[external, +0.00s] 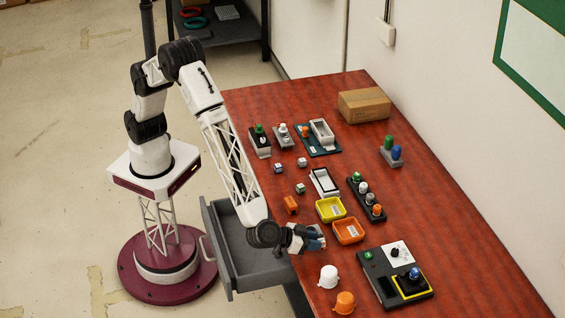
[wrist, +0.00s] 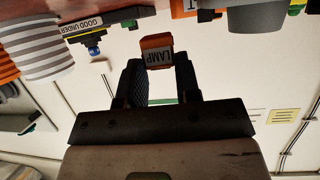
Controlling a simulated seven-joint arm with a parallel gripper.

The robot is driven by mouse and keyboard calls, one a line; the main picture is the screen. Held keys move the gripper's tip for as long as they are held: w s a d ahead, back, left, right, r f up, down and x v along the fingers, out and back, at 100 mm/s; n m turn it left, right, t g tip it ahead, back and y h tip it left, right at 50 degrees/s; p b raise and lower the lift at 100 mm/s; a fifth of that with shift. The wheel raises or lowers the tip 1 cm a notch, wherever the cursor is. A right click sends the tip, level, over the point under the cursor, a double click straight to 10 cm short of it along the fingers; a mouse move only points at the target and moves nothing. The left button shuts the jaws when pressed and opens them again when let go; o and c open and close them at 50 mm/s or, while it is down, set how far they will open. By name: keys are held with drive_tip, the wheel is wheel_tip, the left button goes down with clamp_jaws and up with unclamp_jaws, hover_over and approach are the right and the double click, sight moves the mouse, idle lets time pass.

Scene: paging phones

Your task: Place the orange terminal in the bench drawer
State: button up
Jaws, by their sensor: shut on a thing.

**WHAT IS NEEDED**:
Transcribe the material exactly, leaving every picture out.

**ANSWER TO THIS TASK**:
[external, +0.00s] 
[wrist, +0.00s] 
Controlling a simulated seven-joint arm with a parallel gripper.

The robot is driven by mouse and keyboard calls, one a line; the main picture is the screen. Held keys move the gripper's tip for as long as they are held: w s a d ahead, back, left, right, r f up, down and x v along the fingers, out and back, at 100 mm/s; n m turn it left, right, t g tip it ahead, back and y h tip it left, right at 50 degrees/s; p b raise and lower the lift at 100 mm/s; a fifth of that with shift. The wheel raises or lowers the tip 1 cm a notch, wherever the cursor is. A right click sends the tip, level, over the point under the cursor, a double click straight to 10 cm short of it along the fingers; a mouse move only points at the target and moves nothing. The left button shuts the jaws when pressed and opens them again when let go; o and c open and close them at 50 mm/s or, while it is down, set how far they will open. By name: keys are held with drive_tip, the wheel is wheel_tip, the left button goes down with clamp_jaws and up with unclamp_jaws, hover_over and approach are the right and the double click, sight moves the mouse, idle lets time pass.

Scene: paging phones

Your task: Place the orange terminal in the bench drawer
State: button up
Jaws, by their sensor: shut on a thing.

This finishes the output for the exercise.